§ PROBLEM
Your answer should be only a number: how many lines include the word "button".

§ SOURCE MATERIAL
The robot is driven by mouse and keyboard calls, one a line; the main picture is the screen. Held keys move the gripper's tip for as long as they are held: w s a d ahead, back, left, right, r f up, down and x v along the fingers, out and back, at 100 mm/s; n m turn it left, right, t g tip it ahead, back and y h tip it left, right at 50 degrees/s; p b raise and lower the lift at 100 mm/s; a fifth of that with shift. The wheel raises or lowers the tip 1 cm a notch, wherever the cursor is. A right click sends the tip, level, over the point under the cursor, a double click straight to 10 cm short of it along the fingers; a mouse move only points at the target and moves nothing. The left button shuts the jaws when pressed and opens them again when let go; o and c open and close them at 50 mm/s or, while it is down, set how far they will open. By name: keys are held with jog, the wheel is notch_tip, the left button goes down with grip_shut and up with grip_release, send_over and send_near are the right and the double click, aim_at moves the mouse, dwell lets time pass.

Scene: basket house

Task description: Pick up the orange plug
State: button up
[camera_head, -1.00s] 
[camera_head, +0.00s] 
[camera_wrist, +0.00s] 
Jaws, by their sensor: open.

§ TASK RESPONSE
2